The lesson for carmakers is simple: If your software will be hard to upgrade, get it right and make it bulletproof.
Vox Populi
I’ve considered attempting to
bypass many of the interface problems by using an alternative method of user
interaction such as the iPhone 4S's voice-controlled virtual assistant, Siri.
Unfortunately, I have no easy
way to trigger Siri while driving without pressing and holding the iPhone's
home button. And due to the aforementioned Bluetooth bug, I have to connect my
phone via the car’s media cable.
Help may be on the way, though
perhaps not for me. Apple, I hear, is working with carmakers to add a button,
for triggering Siri, to the steering wheel of many forthcoming models.
Of course, I could always use
Volkswagen's own built- in voice-recognition system if I wanted to torture
myself repeatedly. It’s slow, Limited in its functionality, and incredibly
inaccurate, pretty much like the rest of the electronics in this car.
The
Whole Widget
“People who are really serious
about software should make their own hardware,” programmer Alan Kay once said.
I'm starting to think that the reverse of this is true, too.
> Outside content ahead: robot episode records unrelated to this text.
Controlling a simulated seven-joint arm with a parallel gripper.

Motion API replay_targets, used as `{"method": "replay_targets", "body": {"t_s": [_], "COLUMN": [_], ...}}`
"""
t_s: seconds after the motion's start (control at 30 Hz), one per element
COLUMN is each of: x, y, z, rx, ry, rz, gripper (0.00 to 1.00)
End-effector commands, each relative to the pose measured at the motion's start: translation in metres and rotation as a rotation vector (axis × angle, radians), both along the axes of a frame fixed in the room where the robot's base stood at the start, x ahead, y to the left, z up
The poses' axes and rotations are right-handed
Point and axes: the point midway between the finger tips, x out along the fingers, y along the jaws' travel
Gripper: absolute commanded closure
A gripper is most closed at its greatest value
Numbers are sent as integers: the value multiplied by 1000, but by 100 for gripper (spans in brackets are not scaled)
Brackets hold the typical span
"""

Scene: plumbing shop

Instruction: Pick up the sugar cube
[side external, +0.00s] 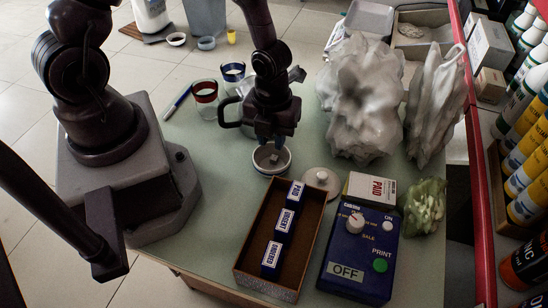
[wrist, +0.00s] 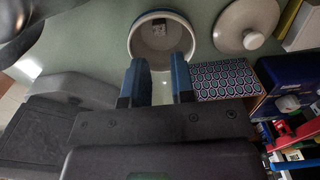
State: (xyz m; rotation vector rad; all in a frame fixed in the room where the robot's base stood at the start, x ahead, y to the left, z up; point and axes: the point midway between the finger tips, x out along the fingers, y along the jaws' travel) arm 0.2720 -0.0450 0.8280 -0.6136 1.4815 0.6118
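The sugar cube appears to be the small pale block (wrist: 159,29) with dark marks inside a white bowl (wrist: 136,42) with a blue rim band, at the top of the wrist view. In the side view the bowl (side external: 286,166) stands on the green table, and the block in it is too small to make out clearly. My gripper (side external: 274,141) points down just above the bowl. In the wrist view my gripper (wrist: 160,80) has its two blue-padded fingers apart, with nothing between them. The fingertips show over the near part of the bowl, short of the block.
A box (side external: 310,234) of labelled stamps, a round lid (side external: 320,184) and a blue label machine (side external: 358,262) stand close in front and to the right.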

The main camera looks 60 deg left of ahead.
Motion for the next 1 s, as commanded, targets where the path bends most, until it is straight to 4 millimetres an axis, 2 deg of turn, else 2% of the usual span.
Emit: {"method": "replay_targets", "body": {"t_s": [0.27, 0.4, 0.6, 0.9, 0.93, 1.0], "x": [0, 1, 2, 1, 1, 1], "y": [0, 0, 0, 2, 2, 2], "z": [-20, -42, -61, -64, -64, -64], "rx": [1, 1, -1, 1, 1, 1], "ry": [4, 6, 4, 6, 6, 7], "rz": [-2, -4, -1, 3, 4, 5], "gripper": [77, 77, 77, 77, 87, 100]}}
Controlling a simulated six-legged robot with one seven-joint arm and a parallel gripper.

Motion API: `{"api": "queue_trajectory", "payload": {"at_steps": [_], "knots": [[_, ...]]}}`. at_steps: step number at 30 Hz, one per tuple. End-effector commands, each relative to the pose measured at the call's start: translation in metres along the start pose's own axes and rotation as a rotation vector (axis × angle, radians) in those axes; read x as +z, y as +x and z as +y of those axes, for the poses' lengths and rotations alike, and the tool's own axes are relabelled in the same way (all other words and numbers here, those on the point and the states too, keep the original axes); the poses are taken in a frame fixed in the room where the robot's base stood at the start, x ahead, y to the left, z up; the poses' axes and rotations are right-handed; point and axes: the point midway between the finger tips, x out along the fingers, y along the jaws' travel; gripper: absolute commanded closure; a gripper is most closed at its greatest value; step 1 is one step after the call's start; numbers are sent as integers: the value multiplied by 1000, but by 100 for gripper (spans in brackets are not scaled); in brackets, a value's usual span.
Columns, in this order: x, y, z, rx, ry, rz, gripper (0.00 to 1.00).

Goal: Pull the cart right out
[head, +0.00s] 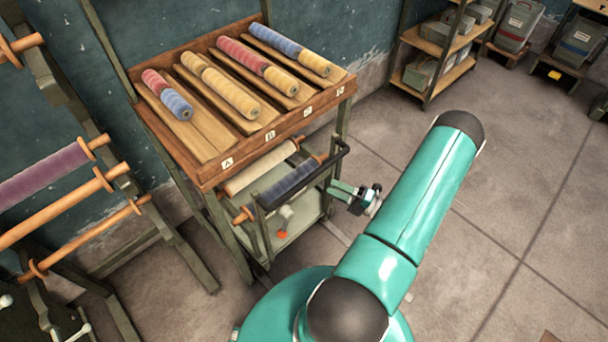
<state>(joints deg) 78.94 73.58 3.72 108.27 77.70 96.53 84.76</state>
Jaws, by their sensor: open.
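The cart is a low frame with a dark push bar (308,180) and a grey-green lower deck (300,222). It stands under the wooden sorting rack (225,165), its front end showing beyond the rack's front edge. A dark blue roll (290,183) lies behind the bar. I cannot tell whether the fingers touch the cart. The cart's rear is hidden under the rack.
The rack top holds several yarn rolls in labelled slots, including a yellow roll (225,90). A roller stand (110,200) is at left. Shelves with grey bins (440,50) stand at back right. The concrete floor (500,220) at right is largely clear.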

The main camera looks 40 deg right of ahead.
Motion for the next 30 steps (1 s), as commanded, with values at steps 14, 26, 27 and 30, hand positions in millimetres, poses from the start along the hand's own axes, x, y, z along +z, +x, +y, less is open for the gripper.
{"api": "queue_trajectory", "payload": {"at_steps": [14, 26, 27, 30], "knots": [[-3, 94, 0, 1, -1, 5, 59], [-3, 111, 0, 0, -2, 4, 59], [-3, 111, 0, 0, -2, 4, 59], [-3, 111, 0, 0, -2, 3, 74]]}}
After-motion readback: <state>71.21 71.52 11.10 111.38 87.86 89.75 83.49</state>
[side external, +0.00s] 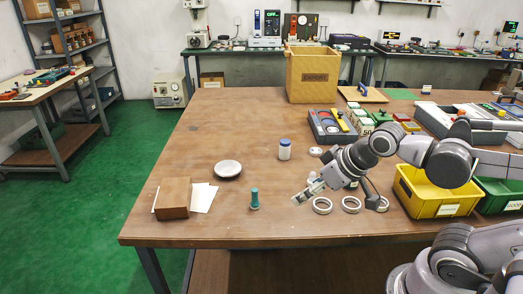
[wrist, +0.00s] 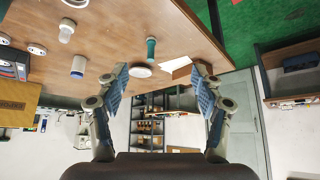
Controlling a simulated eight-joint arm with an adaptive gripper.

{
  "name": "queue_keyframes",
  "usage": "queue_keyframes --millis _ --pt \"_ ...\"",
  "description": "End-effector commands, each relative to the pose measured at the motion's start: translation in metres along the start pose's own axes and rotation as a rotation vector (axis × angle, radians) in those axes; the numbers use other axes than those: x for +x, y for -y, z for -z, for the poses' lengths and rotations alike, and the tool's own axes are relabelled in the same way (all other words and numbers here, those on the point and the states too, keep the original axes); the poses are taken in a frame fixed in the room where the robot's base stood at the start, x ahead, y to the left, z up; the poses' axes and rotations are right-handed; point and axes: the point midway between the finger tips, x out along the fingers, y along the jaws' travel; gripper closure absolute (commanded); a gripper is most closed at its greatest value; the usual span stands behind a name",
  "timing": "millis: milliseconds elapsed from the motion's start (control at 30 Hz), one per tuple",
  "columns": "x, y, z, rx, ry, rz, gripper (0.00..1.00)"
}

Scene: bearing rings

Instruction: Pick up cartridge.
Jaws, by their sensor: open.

All the great hardware
in the world isn’t worth much unless it has great software to go with it.
Most car manufacturers still
seem to think that the best way to build in electronics is by working with
partners, and apparently most of those partners know as much about how their
software works in an automobile environment as the car manufacturers know
about how to build good electronics.
Improving this situation will
require a kick in the pants from a company that is truly serious about building
a great automobile media experience. Any takers?